### Exercise details
Both the line containing "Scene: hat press" and the last line of the listing are included: write out exactly the lines from one to the other.
--- BEGIN ---
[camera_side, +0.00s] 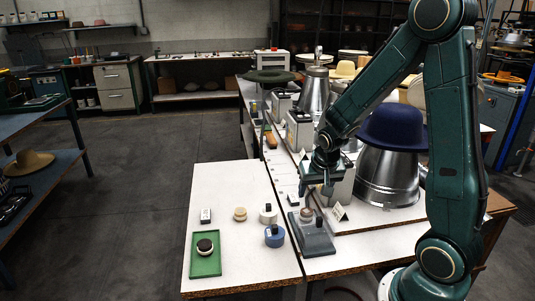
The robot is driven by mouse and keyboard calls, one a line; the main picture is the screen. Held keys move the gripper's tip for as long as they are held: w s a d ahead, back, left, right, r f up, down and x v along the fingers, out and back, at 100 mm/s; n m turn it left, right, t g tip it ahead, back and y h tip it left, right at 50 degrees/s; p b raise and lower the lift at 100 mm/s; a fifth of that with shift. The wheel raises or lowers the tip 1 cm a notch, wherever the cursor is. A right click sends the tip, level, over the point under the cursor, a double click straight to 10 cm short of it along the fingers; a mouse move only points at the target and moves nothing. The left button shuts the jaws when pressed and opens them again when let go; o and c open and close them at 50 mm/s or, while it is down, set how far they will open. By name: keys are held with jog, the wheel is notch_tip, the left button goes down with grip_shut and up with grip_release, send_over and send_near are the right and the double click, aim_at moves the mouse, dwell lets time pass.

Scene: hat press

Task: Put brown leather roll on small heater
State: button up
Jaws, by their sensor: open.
--- END ---
### Complete output
Scene: hat press

Task: Put brown leather roll on small heater
State: button up
Jaws, by their sensor: open.

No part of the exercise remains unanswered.